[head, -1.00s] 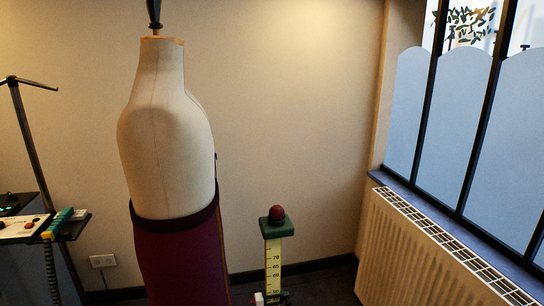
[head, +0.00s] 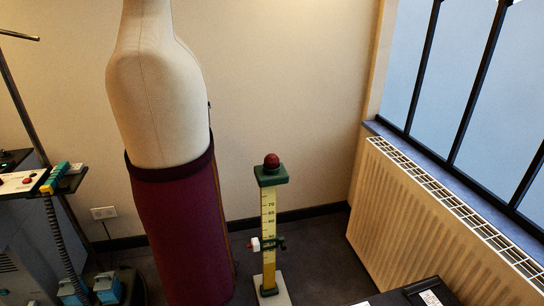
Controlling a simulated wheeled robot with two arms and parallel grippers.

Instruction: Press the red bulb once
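The red bulb (head: 272,161) sits on top of a green block (head: 271,176) at the head of an upright yellow measuring post (head: 268,217). The post has printed numbers and stands on a pale base (head: 270,293) on the floor. A small clamp (head: 266,244) with a white part crosses the post below the numbers. The bulb is in plain view with nothing touching it. Neither of my grippers shows in the head view.
A dress form (head: 160,95) with a maroon skirt (head: 182,235) stands left of the post. A ribbed radiator (head: 400,225) is on the right under the window. A control panel (head: 28,183) with a small red button is at the far left. Dark floor surrounds the post.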

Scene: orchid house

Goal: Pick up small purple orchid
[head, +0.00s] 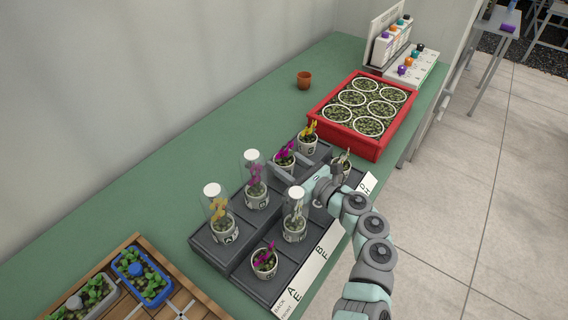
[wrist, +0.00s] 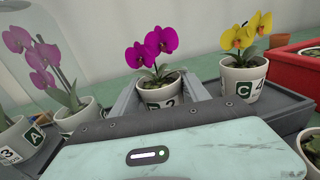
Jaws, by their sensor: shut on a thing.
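The small purple orchid (head: 286,149) stands upright in a white pot in the back row of the dark stepped stand (head: 243,262). It shows in the wrist view (wrist: 163,92) with two magenta blooms and a label that reads B or 2 in part. My gripper (head: 287,166) is shut on this pot, one grey finger along each side. The gripper's body hides the pot's lower part in the wrist view, so I cannot tell whether it is clear of the stand.
A yellow orchid (head: 308,134) stands close on the right, and a purple orchid under a clear cover (head: 256,182) on the left. More pots fill the stand. A red tray (head: 374,142) of round pots and a small terracotta pot (head: 304,80) are behind. Green bench is free at the back left.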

(TASK DESCRIPTION) The lines to write out run from the one containing "Controlling a simulated" through the final line of the material above, both included; write them out exactly, with no pictures.

(SOLUTION FOR THIS PROBLEM)
Controlling a simulated wheeled robot with two arms and parallel grippers.

Instruction: Press the red bulb once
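The red bulb (head: 272,161) sits on top of a green block (head: 271,176) at the head of an upright yellow measuring post (head: 268,217). The post has printed numbers and stands on a pale base (head: 270,293) on the floor. A small clamp (head: 266,244) with a white part crosses the post below the numbers. The bulb is in plain view with nothing touching it. Neither of my grippers shows in the head view.
A dress form (head: 160,95) with a maroon skirt (head: 182,235) stands left of the post. A ribbed radiator (head: 400,225) is on the right under the window. A control panel (head: 28,183) with a small red button is at the far left. Dark floor surrounds the post.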

Scene: orchid house

Goal: Pick up small purple orchid
[head, +0.00s] 
[wrist, +0.00s] 
Jaws, by their sensor: shut on a thing.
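The small purple orchid (head: 286,149) stands upright in a white pot in the back row of the dark stepped stand (head: 243,262). It shows in the wrist view (wrist: 163,92) with two magenta blooms and a label that reads B or 2 in part. My gripper (head: 287,166) is shut on this pot, one grey finger along each side. The gripper's body hides the pot's lower part in the wrist view, so I cannot tell whether it is clear of the stand.
A yellow orchid (head: 308,134) stands close on the right, and a purple orchid under a clear cover (head: 256,182) on the left. More pots fill the stand. A red tray (head: 374,142) of round pots and a small terracotta pot (head: 304,80) are behind. Green bench is free at the back left.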

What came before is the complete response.